Moles can easily dig in soil. They aren't restricted to already existing tunnels, and can dig far faster with their powerful front claws than a mouse can with a shovel-- about half their walk speed. This is tiring and tunnels can only go a short distance before you must rest: think tunneling a shortcut in a burrow maze, not tunneling across a map hex. Your GM will let you know if you can dig, and where you come out!


Lemming
Fearless

Jumping off cliffs is a myth, but it's a fact that Lemmings live without fear. They reproduce exceedingly rapidly, and the young ones must quickly leave home to make their way in the world. They have a strong sense of honor: countless lemmings are lost to blood feuds or hopeless quests. Many a cat’s lair is littered with the curved blades of lost lemming adventurers.

Lemmings are fearless. Shrugging off adversity, they get advantage on HP rolls. Each time you level up, roll one extra die and drop the lowest (not cumulative. For example: at level 3, roll 4 dice and drop the lowest).
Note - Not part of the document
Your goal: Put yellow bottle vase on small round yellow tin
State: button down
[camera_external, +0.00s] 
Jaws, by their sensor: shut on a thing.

Lemmings love adventure and inspire others. Roll with advantage when forming a war band or determining "number appearing" for hirelings.


Hedgehog
Spiny


Hedgehogs are inveterate wanderers, trundling across creation seeking out fortune, knowledge, and the freshest ingredients for their stews. Affable by nature, a hedgehog is more likely to ask after the nearest acorn tree or your apple pie recipe than pick a fight.

Hedgehogs are covered in sharp spines, granting them natural armor. They have natural defense of 1 as if wearing light armor, but cannot wear anything more as it wouldn't fit over their spines. If they forego their action in combat to roll into a ball, they are entirely protected from physical attacks (within reason... your spines won't save you from falling off a cliff or being crushed in a rock fall).

Hedgehogs are well traveled. When exploring a map hex, roll d6: on a 6 ̧ you've been here before. The GM will tell you what you know about the area-- for example, you may know a safe path past the owl’s nest, the name of the mouse family who live in the oak tree, or where the squirrels bury their nuts.